Eine Lichtblick-Matritze aus 1971

Die Gefangenen-Zeitung „Lichtblick“ schreibt über sich selbst:

Die Zeitschrift gibt es seit einem halben Jahrhundert. Die Themen und die Inhalte haben sich während dieser Zeit – im Groben betrachtet – kaum verändert. Der Teaser eines Beitrags aus dem Jahr 1971 zeigt, dass die Probleme, die die Sozialarbeit in der JVA Tegel heute hat, schon damals Thema waren. Von wegen tempora mutantur! Nicht im Knast.
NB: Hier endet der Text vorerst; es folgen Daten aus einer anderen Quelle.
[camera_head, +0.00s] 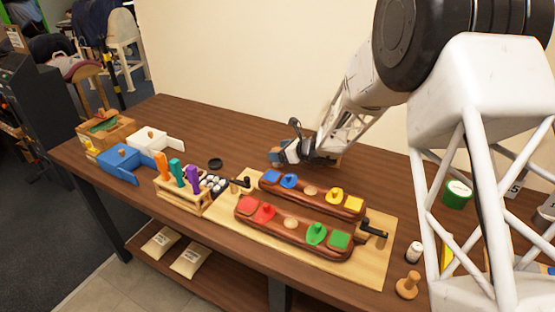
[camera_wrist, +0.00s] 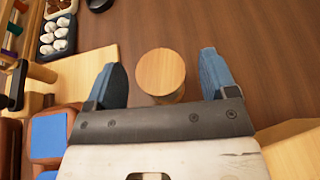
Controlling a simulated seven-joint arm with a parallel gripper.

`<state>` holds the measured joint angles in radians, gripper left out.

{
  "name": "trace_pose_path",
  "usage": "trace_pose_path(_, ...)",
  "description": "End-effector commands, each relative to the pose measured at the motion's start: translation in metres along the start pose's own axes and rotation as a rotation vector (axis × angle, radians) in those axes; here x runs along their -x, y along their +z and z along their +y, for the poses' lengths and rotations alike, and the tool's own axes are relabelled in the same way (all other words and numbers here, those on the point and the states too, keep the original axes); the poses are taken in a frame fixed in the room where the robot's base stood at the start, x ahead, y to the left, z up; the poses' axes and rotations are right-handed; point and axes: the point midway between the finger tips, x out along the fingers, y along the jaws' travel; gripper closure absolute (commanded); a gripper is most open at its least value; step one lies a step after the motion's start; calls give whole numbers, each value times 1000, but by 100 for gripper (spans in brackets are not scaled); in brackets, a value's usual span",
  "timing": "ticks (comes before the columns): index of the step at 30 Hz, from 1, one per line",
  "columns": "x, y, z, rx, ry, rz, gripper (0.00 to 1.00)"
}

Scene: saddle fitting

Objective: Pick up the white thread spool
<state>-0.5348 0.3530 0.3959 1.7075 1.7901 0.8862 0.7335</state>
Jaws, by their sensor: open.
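My gripper (camera_head: 284,142) is over the back of the table, beyond the long wooden racks. In the wrist view my gripper (camera_wrist: 168,75) is open, with one blue finger on each side of a round, wooden-topped piece (camera_wrist: 160,70). The fingers look apart from it. Only its flat tan top and a little of its side show, so I cannot tell whether it is the white thread spool. A small white cylinder with a dark top (camera_head: 413,252) stands at the front right in the head view; I cannot tell whether it is a spool.
Two long dark-red racks with coloured pieces (camera_head: 292,227) lie on a light board (camera_head: 375,265). A tool stand (camera_head: 183,197), a blue box (camera_head: 121,160) and a white box (camera_head: 150,140) are on the left. A wooden knob (camera_head: 408,285) and a green can (camera_head: 457,194) are on the right.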

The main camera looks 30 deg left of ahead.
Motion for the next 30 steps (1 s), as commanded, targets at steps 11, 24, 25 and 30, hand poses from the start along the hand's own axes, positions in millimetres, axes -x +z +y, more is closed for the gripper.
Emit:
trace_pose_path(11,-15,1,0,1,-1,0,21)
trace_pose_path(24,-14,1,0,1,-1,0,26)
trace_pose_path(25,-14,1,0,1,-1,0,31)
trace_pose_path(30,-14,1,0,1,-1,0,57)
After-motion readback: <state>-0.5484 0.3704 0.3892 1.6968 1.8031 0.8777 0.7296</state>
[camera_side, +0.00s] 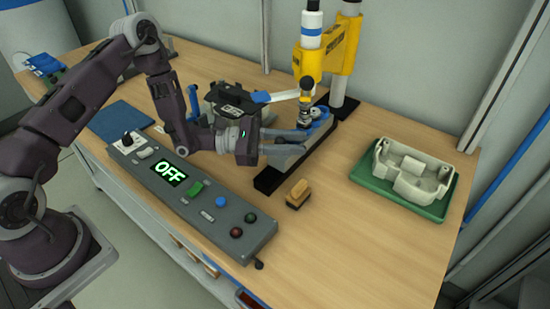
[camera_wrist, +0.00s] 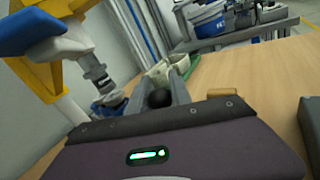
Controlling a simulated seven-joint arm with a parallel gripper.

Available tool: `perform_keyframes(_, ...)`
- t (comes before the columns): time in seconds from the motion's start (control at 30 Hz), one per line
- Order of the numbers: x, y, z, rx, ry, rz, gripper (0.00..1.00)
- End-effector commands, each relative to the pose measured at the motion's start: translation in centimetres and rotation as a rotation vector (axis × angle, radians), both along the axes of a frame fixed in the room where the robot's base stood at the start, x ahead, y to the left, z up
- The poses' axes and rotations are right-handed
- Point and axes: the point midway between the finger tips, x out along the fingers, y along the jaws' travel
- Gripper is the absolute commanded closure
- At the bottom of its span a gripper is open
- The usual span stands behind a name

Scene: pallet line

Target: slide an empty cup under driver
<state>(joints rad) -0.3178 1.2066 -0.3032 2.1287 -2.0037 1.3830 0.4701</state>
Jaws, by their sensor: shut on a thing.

Auf diese Ausgabe hat der Twitter-Account „jvaberlintegel leaks“ @jvaberlintegel hingewiesen, dem es sich zu folgen lohnt:

Als jemand, der in den 70er Jahren sein Meinungsäußerungsrecht ebenfalls mithilfe der Kurbel an einem Matrizendrucker umgesetzt hat, finde ich das Layout und den Satz der Ausgabe 6/71 des Lichtblicks bemerkenswert. Die gruselige Qualität war nicht den Verhältnissen im Knast geschuldet, sondern die Flugblätter von damals sahen alle so aus. Das mal zum Thema „gute alte Zeit“. (Jetzt wisst Ihr auch, warum so viele Alt-68er Brillenträger sind!).

Wenn man sich aber mal an das Layout gewöhnt hat, ist diese Altausgabe der Zeitschrift durchaus lesenswert. Die Zeit in der JVA Tegel war gleichfalls keine „gute alte“.

Ach so: Den Lichtblick kann muss man abonnieren und durch Spenden unterstützen!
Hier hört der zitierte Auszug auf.